PHEW WOT A SCORCHER! Yesterday was the second hottest on record in Austin, so that's my excuse for not blogging. (That and collecting our new car -- it might be a boringly dependable family saloon meant for Bryan Adams fans to polish on a Sunday afternoon but it has air conditioning, a ceiling that doesn't sag, can get more than 10 miles out of town without the engine overheating and doesn't lose parts like a clown's car, so let's have none of you Alan Partridge types flexing your driving gloves and telling us what Extreme Motorist Monthly has to say about the "bland stylings" of the Camry, okay?) It got to 110F (43C), the highest for August here since records began, and only two degrees below the higher temperature ever recorded. The squirrels don't like it -- saw a few sprawled in the shadiest trees, arms and legs out, staring off into space. Animals may not be capable of facial expressions but you could read something like "Jeez, enough already" in these little guys' eyes. Spectacular lightning storms all around after dark when we were driving back from Alborz, our new favorite Persian restaurant out in the strip mall limbo of W. Anderson. We tipped our waitress big for talking us into having the ice cream when we hadn't intended to have dessert. Have you ever had ice cream made with saffron, rosewater, cardamon and pistachios? You have not lived. A shame they didn't have the belly dancer (apparently she's considered a little too raunchy for the family atmosphere the owner has built up so she only dances on certain nights) but we'll be back. With a credit card that doesn't get refused -- thank you very much, Royal bloody Bank of Scotland....
THE NEW INTERLUDE So I'm working again and it isn't shelfstacking at some ghastly, overlighted outpost of EvilCo as I was begining to fear might be my fate, but it still feels like a step toward How Things Should Be rather than that blessed state itself.
I'm glad XYZ isn't a dotcom startup and has been around for almost 20 years as it means the directors and old-times are at least as old as me and I don't feel entirely out of place, but it does feel very odd. my position is pretty much identical to the one I had a decade and a half ago in 1988 and allowing for inflation the pay is probably the same.
My career path has not been a smooth ever-upward rise to greatness as you may have noticed.

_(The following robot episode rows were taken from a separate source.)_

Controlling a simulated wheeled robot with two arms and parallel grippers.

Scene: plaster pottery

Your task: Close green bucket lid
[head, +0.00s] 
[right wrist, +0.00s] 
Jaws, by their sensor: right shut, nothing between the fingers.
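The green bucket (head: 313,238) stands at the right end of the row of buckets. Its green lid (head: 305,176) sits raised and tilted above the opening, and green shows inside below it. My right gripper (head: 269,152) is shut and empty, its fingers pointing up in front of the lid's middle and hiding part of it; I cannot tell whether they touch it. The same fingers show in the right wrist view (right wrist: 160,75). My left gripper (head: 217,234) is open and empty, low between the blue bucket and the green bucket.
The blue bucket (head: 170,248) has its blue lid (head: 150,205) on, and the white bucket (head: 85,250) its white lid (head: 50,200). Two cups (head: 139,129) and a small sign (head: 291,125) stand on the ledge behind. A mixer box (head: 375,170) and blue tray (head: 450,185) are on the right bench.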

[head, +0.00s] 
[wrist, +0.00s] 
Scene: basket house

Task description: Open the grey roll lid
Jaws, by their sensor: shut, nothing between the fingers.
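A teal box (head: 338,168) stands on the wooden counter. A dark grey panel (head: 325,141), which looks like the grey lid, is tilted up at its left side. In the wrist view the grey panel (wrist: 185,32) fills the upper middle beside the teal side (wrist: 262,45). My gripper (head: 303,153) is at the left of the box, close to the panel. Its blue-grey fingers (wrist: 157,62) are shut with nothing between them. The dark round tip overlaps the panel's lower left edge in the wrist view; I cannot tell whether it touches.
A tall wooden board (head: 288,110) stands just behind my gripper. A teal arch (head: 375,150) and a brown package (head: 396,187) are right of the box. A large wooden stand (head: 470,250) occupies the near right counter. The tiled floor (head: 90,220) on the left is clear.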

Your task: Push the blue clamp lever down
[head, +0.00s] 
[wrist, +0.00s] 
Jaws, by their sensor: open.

It had taken me over ten years to get to that lowly 1988 position, including several false starts and plenty of genuines ends as I struggled to figure out that "what do I want to do with my life?" wasn't a question that could be answered with "drift aimlessly, read, sleep, listen to Confusion is Sex and what's it to you, anyway, mush?"
XYZ is a better company than the muppets I went to work for in 1988, however. They're not around anymore. I tried to find them on the web recently when I had one of those ridiculously thorough application forms to fill in and needed their postcode -- but the only thing Google could find was my own online resume. That was spooky and had me wonder if they had every really existed. I don't have any evidence that I worked for them. I've forgotten the exact dates. I sold a brief humorous article about working from them to a computing magazine -- but that magazine shut down a few years ago.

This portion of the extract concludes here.